:: Exercise directions ::
Read the records and gather each line that includes "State".

:: The input ::
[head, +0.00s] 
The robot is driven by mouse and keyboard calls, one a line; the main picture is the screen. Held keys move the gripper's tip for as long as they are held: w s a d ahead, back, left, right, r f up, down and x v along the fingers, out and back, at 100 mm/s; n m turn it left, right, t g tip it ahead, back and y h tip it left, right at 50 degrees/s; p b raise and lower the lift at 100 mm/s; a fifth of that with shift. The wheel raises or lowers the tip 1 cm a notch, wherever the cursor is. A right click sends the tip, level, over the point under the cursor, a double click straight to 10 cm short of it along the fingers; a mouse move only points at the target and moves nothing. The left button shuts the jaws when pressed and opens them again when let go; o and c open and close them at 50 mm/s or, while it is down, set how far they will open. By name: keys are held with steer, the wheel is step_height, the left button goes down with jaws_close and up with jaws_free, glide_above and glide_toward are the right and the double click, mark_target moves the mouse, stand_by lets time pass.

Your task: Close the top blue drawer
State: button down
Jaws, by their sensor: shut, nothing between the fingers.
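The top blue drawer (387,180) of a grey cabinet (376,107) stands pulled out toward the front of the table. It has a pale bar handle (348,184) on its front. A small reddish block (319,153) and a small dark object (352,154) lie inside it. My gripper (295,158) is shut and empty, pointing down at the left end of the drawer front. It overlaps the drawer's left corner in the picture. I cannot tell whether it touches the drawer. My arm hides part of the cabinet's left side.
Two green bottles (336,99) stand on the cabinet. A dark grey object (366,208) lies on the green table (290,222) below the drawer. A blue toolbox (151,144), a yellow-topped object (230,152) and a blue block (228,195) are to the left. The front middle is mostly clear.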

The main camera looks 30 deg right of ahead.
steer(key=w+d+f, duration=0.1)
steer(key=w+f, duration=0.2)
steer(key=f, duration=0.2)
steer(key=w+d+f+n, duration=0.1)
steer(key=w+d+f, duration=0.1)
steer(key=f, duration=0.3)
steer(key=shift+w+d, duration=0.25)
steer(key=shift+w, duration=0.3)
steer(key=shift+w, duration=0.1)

--

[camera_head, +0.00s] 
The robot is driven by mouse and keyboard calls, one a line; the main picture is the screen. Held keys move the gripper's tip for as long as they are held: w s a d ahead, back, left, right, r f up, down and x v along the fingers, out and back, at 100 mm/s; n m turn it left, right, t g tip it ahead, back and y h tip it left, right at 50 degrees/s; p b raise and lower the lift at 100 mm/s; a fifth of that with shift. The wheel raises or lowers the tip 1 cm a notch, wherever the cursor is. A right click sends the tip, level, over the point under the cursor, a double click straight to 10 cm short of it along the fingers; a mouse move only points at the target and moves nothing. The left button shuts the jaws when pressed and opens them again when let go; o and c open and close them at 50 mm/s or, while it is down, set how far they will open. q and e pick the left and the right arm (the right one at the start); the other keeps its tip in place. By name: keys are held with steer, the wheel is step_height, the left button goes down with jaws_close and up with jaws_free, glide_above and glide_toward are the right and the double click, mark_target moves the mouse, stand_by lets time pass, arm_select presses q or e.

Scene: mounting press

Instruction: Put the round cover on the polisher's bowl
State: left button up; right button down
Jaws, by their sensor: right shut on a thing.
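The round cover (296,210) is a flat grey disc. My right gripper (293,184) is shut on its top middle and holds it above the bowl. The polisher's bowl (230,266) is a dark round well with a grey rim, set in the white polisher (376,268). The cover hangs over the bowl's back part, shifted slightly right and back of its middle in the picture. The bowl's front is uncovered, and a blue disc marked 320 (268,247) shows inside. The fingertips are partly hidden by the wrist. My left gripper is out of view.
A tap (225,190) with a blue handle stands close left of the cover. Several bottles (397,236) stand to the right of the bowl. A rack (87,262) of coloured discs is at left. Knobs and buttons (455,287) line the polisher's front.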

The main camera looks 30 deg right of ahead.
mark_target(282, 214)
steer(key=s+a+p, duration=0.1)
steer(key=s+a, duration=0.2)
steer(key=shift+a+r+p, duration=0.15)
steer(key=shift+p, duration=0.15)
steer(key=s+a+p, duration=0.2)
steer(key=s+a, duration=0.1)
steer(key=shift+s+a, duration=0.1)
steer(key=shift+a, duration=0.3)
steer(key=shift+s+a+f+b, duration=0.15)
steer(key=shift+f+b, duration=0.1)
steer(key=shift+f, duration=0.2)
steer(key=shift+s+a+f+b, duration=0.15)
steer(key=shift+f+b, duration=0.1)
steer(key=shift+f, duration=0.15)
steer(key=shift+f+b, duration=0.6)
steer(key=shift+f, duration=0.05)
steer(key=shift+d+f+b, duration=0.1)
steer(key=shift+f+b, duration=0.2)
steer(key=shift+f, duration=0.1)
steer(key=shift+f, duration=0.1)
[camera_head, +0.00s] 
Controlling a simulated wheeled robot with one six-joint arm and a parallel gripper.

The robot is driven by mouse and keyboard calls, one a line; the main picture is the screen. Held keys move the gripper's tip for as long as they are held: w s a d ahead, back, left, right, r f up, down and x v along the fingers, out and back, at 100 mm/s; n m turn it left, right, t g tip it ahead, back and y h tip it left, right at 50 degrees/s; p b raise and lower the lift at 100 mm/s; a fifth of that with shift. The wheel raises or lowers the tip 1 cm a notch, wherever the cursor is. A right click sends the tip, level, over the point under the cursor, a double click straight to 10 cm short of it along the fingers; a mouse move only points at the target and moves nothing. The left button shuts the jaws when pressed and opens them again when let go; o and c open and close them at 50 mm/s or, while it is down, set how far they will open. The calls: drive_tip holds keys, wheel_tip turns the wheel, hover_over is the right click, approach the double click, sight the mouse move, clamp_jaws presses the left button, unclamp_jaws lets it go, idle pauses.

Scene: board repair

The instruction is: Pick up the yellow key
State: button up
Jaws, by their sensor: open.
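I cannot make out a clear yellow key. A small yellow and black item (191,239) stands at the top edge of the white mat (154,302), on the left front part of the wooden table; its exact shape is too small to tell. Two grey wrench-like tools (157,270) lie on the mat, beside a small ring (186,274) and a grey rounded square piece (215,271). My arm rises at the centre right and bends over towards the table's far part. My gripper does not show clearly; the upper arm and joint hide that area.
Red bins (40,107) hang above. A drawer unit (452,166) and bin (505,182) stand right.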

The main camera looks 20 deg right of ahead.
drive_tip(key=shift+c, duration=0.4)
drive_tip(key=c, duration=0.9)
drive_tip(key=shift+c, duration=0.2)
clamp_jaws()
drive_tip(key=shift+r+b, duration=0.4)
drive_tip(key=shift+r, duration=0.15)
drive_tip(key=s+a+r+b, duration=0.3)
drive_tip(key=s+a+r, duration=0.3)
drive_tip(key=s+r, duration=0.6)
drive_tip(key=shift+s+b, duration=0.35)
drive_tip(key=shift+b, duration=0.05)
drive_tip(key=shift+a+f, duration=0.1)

:: Worked solution ::
State: button down
State: left button up; right button down
State: button up

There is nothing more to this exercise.